To move forward we need discard much of the past. We can no longer afford managers who are administrators, or those whose sole qualification is seniority. We can no longer run businesses without the marketing expertise, the financial acumen and the professional skills of our toughest competitors. We can no longer tolerate waste, inefficiency, and worse. If we are to seize the day, we must raise ourselves to the next level and beat our competition with our talent, with our ingenuity and our commitment.
Four our cooperatives, the luxury of competing brands is simply not affordable in the international market. There is no option but a single Indian dairy cooperative brand, a brand that will mean the highest standard of quality everywhere in the world.
And for our cooperatives, we must remember our greatest strength: the individual small producers who have brought us to where we are today. Have no doubts: the multinationals will come to India. Locating production where costs are lowest is a fundamental strategy of these firms; just as is abandoning those facilities when prices rise. The economics of our business is very sensitive to transport costs. Each MNC that enters our dairy industry will seek to decrease those by encouraging large farmers mass production, not production by the masses.

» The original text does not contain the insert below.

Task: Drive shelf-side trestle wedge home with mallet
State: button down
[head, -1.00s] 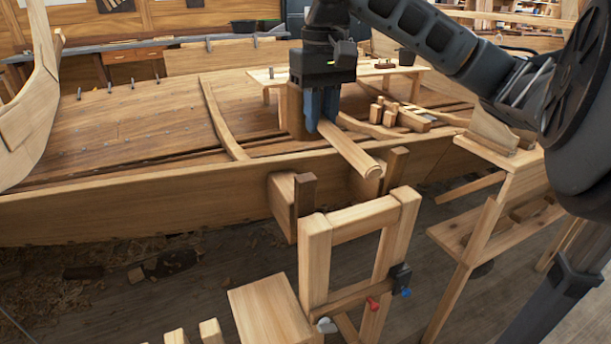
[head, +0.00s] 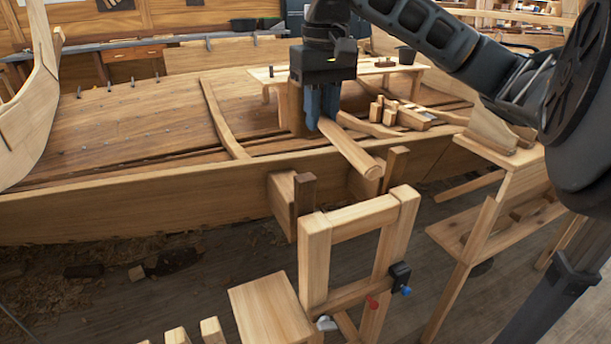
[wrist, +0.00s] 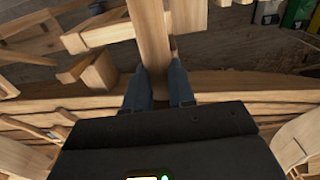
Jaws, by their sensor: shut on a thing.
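My gripper (head: 322,125) is shut on the mallet's pale handle (head: 350,150), above the near edge of the hull. The handle slopes towards the camera, down to the right. A wooden block (head: 295,110) behind the fingers looks like the mallet head. In the wrist view the handle (wrist: 150,40) runs up between the fingers (wrist: 155,88).
A wooden trestle frame (head: 313,260) with a clamp (head: 400,276) stands in front of the hull (head: 130,205). A shelved wooden stand (head: 500,235) is at the right. Small blocks (head: 385,110) lie in the hull. Floor at the lower left has scattered shavings.

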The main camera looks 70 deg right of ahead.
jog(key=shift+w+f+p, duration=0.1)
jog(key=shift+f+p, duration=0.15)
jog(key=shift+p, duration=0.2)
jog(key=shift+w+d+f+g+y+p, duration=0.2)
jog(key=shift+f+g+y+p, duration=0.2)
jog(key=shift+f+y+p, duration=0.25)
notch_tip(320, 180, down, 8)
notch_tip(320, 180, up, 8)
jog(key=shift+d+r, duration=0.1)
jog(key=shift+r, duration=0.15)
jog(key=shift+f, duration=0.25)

Our commitment is to more than the “bottom line”. Or rather, our bottom line is our people. Value for us is not dividends paid to stockholders in Zurich, London or New York. Value is the quality of life of lakhs of farm families. It is those farm families who have created the first miracle of Indian dairying, transforming a stagnant industry into one that stands poised to take on the world. It is those same farm families who will create the second miracle – India as the world’s leading dairying nation. We must never forget them.